Our View: Native Lens a catalyst for young Indigenous filmmakers

There are moments when we know we’re witnessing something that changes what comes afterward. That was the feeling, sitting in the dark at the Durango Independent Film Festival on Saturday afternoon, watching the premiere of short films produced by nine Indigenous storytellers from the 2024 Native Lens Media Fellowship program.

This creative incubator resulted in 18- to 24-year-old filmmakers’ outpouring of cultural, artistic and political expressions. They wasted no time, backfilling experiences within Native histories intended to be erased.

The screened films marked a juncture, the beginning of an arc of more stories, more art, more ways in toward healing and understanding, especially after the release in October 2023 of the final report of “Federal Indian Schools in Colorado, 1880-1920.”

House Bill 22-1327 directed History Colorado to investigate the lived experiences of students at the former Fort Lewis Indian Boarding School in Hesperus, as well as to identify potential burial places of students who perished there.

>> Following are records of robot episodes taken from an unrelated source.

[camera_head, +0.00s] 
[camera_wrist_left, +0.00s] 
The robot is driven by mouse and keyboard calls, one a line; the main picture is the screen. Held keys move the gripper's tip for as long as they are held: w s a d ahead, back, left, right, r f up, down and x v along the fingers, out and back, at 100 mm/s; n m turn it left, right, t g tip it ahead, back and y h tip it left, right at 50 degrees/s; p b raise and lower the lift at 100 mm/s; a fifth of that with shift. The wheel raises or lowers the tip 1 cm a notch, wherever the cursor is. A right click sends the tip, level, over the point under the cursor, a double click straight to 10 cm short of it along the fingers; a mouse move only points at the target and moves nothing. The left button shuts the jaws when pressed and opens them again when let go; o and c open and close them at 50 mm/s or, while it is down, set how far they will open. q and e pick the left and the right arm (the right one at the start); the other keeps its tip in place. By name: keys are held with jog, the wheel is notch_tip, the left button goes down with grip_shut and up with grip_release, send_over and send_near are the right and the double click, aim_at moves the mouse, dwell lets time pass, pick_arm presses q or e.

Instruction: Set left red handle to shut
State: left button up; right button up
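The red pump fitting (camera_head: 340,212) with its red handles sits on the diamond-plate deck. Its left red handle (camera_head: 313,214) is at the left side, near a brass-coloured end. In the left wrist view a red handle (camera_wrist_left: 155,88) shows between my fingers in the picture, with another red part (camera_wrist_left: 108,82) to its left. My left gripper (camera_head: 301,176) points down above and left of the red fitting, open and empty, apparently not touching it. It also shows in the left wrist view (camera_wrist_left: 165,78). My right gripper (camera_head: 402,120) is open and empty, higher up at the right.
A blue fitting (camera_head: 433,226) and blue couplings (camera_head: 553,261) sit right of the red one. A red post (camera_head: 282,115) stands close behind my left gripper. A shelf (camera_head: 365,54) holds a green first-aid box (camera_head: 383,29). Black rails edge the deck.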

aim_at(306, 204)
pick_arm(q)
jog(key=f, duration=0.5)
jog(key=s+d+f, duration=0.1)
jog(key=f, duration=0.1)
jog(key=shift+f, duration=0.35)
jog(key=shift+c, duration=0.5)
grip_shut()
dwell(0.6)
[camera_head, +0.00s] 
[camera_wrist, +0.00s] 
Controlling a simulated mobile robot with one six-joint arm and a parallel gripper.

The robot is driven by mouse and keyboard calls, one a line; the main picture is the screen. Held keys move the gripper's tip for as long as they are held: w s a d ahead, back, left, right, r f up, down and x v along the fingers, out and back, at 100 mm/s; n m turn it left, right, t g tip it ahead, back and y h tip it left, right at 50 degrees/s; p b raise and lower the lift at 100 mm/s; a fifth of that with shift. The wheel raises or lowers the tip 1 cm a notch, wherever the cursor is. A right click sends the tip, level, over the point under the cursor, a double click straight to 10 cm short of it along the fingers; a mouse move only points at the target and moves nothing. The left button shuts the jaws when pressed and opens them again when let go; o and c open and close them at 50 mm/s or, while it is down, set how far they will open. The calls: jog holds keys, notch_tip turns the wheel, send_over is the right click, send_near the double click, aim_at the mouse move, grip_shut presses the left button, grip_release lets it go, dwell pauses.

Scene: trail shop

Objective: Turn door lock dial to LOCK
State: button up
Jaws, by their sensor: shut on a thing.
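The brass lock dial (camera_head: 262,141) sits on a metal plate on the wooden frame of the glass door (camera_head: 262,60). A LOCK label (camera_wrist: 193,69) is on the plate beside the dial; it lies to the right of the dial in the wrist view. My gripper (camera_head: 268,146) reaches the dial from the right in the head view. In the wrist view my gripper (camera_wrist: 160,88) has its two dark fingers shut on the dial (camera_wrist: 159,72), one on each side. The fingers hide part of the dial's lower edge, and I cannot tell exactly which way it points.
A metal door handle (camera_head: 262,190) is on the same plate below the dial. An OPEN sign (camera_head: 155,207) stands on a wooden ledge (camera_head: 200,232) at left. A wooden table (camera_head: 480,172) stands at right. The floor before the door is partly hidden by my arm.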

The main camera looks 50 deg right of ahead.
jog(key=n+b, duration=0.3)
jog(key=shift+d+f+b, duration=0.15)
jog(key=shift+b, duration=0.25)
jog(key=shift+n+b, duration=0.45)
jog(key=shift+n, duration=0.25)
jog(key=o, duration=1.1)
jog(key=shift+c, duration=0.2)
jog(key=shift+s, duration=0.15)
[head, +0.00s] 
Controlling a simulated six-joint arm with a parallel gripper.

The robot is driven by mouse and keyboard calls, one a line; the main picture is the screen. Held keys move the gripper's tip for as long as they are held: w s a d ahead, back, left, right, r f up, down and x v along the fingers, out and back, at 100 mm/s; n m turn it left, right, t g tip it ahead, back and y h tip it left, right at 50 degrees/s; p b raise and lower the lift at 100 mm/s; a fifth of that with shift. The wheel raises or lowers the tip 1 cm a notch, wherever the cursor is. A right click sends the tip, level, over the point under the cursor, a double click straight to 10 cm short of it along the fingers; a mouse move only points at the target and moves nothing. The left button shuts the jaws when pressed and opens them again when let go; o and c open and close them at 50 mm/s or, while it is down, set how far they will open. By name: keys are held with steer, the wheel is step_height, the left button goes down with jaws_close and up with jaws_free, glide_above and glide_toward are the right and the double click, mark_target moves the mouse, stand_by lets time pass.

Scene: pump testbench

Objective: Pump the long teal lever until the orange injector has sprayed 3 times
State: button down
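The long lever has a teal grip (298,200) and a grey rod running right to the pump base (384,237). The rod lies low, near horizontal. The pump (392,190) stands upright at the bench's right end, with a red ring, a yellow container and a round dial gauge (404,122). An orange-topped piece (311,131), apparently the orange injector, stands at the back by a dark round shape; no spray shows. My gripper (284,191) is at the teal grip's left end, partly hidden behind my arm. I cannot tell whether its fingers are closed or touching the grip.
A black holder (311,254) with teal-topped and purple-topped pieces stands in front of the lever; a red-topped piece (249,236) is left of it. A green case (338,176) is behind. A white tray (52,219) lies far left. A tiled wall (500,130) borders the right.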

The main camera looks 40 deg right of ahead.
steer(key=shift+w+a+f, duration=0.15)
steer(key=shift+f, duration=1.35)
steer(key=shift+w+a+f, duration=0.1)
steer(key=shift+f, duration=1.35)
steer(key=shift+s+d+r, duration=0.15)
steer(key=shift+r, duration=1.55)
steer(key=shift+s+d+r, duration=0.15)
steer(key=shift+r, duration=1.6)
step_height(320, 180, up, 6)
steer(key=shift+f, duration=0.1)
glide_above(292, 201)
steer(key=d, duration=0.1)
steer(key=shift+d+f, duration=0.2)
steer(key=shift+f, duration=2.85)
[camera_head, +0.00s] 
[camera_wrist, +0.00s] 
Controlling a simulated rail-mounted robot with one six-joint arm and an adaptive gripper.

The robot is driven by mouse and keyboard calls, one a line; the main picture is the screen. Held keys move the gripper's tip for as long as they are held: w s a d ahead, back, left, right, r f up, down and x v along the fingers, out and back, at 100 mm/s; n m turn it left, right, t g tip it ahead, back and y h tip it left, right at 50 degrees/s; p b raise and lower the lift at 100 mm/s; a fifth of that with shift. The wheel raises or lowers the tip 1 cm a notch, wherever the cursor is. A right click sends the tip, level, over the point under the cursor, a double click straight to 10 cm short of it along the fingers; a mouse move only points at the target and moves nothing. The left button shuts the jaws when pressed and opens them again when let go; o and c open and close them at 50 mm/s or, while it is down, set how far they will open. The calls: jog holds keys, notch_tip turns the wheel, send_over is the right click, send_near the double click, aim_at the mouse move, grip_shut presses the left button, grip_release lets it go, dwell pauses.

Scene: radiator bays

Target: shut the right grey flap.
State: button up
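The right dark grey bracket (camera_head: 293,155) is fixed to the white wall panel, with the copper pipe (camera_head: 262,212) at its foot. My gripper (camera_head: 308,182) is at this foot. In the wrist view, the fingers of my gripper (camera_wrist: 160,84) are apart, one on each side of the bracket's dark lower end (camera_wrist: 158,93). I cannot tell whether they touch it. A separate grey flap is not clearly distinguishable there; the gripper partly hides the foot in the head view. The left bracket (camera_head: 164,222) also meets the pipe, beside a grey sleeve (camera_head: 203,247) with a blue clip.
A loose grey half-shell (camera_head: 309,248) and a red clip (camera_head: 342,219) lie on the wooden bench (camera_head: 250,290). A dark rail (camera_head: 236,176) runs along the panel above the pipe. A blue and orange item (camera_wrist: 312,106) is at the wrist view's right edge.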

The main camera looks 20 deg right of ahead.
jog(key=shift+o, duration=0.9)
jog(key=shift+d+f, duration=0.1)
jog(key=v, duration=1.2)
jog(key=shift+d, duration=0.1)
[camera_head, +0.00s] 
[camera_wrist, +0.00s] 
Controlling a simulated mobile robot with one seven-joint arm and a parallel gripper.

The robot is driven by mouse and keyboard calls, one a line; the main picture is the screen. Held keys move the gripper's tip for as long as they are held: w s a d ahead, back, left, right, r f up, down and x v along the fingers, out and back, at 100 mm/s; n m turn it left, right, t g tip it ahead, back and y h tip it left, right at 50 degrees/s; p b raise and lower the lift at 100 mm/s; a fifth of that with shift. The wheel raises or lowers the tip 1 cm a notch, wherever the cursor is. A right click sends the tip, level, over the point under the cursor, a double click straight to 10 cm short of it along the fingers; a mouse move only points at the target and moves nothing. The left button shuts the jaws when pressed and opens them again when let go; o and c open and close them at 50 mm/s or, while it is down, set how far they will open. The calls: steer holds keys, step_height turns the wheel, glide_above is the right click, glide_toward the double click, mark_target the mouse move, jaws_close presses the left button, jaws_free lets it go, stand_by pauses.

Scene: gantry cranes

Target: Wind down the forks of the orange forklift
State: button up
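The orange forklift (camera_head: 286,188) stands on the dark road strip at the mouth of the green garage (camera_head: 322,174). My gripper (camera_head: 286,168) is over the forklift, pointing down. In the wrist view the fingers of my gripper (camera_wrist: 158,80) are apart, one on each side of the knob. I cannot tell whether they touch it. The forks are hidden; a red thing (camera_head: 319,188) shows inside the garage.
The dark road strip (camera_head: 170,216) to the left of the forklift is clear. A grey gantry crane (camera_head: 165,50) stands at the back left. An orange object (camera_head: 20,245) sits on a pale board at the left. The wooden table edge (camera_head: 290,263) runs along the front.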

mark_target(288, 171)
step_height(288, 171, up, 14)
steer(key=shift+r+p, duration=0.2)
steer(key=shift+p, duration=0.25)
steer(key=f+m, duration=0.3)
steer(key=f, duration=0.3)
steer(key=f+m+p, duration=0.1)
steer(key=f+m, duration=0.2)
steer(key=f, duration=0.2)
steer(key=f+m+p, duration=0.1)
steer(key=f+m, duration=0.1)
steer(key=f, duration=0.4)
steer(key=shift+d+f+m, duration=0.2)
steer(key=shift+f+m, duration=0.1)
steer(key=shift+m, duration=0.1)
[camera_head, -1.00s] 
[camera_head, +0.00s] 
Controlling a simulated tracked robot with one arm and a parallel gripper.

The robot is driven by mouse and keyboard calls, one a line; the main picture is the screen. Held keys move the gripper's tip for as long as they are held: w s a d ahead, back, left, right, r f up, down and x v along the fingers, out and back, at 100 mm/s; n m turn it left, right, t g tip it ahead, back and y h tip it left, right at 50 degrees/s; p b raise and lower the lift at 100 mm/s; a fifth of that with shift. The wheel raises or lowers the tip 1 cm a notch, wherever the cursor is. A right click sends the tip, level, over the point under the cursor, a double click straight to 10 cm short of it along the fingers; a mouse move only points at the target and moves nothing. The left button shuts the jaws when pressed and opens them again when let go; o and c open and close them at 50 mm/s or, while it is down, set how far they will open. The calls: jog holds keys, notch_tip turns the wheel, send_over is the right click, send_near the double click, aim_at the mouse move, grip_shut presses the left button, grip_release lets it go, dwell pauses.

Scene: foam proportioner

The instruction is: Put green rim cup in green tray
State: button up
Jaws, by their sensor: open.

Now, it seems Indigenous artists will take it from here, and contribute to the many narratives that wind and reach far back into family lineages, then return to the present moment.

Their perspectives deserve attention.

Our hope is that filmgoers will be inspired and care enough to seek out these histories, then consider next steps in measuring progress.

Some themes overlapped. Stories linked to this land in the name of westward expansion. Bloodshed still affecting families today. Extraction. Why and how people tried to disappear with drugs and alcohol, by suicide, by not talking about all that’s happening now.

Peace and honor in traditions were emphasized, including young people officiating as Southern Ute Tribe royalty.

There’s joy, too, in films added to the lineup. “Skatepark – A Place to Explore,” by Southern Ute filmmakers Elliott, DeWayne and Nathan Hendren of Ignacio, features all that skateboarding and a new park means to them. Filmed in summer 2023, the project grew out of support from the Southern Ute Tribe and Colorado Office of Film, Television and Media’s Film Exposure Program that trains high school students to write, produce, film and edit.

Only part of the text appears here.